╭──

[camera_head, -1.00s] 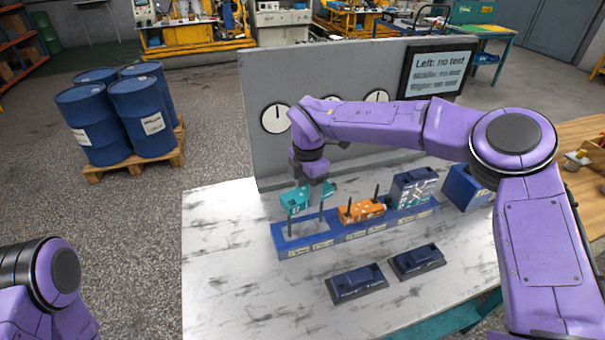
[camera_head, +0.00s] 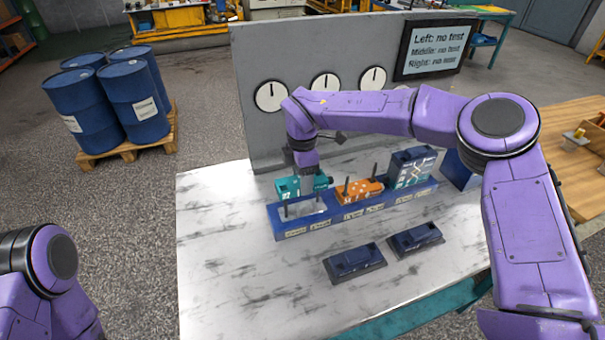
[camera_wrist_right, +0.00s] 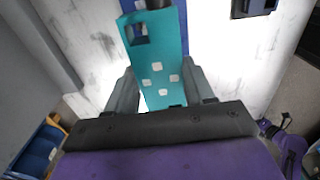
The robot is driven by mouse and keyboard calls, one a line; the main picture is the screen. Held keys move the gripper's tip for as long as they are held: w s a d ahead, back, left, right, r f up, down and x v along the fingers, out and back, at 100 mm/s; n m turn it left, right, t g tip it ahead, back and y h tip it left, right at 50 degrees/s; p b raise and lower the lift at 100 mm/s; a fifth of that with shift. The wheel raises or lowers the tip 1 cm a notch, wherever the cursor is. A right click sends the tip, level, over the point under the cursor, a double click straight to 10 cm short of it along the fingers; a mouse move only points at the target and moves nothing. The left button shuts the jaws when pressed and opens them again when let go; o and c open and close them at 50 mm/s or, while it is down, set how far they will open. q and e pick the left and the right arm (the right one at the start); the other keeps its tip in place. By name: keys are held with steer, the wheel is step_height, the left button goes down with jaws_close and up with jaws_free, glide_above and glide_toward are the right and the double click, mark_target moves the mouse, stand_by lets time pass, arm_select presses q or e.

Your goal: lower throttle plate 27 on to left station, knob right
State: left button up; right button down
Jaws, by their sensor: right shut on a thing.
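My right gripper (camera_wrist_right: 160,92) is shut on the teal throttle plate (camera_wrist_right: 158,62), with one grey finger on each side. In the head view the teal plate (camera_head: 288,187) is held roughly level at the left station (camera_head: 303,211) of the blue rail, its dark knob (camera_head: 322,182) to the right. Two upright dark pins (camera_head: 286,208) of that station stand in front of the plate in the picture. The plate looks above or behind the pins, not seated. Its holes over the pins cannot be made out. My left gripper is out of view.
A grey panel with gauges (camera_head: 270,96) stands behind. The table's left front is clear.

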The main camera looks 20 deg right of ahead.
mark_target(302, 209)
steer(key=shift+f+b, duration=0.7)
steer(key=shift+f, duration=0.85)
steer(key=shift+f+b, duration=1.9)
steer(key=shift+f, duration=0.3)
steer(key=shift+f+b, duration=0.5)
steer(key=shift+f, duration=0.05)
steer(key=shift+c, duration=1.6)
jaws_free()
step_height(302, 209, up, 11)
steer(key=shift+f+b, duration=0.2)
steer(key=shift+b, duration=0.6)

╰──

=== TASK DIRECTIONS ===
Keep the pictures out of the copy and write out the data exactly as it stands.

=== SOLVED PROBLEM ===
[camera_head, -1.00s] 
[camera_head, +0.00s] 
[camera_wrist_right, +0.00s] 
The robot is driven by mouse and keyboard calls, one a line; the main picture is the screen. Held keys move the gripper's tip for as long as they are held: w s a d ahead, back, left, right, r f up, down and x v along the fingers, out and back, at 100 mm/s; n m turn it left, right, t g tip it ahead, back and y h tip it left, right at 50 degrees/s; p b raise and lower the lift at 100 mm/s; a fifth of that with shift. The wheel raises or lowers the tip 1 cm a notch, wherever the cursor is. A right click sends the tip, level, over the point under the cursor, a double click straight to 10 cm short of it along the fingers; a mouse move only points at the target and moves nothing. The left button shuts the jaws when pressed and opens them again when let go; o and c open and close them at 50 mm/s or, while it is down, set how far they will open. q and e pick the left and the right arm (the right one at the start); the other keeps its tip in place. By name: keys are held with steer, the wheel is step_height, the left button goes down with jaws_close and up with jaws_free, glide_above and glide_toward are the right and the double click, mark_target moves the mouse, stand_by lets time pass, arm_select presses q or e.

Your goal: lower throttle plate 27 on to left station, knob right
State: left button up; right button down
Jaws, by their sensor: right shut on a thing.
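My right gripper (camera_wrist_right: 160,92) is shut on the teal throttle plate (camera_wrist_right: 158,62), with one grey finger on each side. In the head view the teal plate (camera_head: 288,187) is held roughly level at the left station (camera_head: 303,211) of the blue rail, its dark knob (camera_head: 322,182) to the right. Two upright dark pins (camera_head: 286,208) of that station stand in front of the plate in the picture. The plate looks above or behind the pins, not seated. Its holes over the pins cannot be made out. My left gripper is out of view.
A grey panel with gauges (camera_head: 270,96) stands behind. The table's left front is clear.

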The main camera looks 20 deg right of ahead.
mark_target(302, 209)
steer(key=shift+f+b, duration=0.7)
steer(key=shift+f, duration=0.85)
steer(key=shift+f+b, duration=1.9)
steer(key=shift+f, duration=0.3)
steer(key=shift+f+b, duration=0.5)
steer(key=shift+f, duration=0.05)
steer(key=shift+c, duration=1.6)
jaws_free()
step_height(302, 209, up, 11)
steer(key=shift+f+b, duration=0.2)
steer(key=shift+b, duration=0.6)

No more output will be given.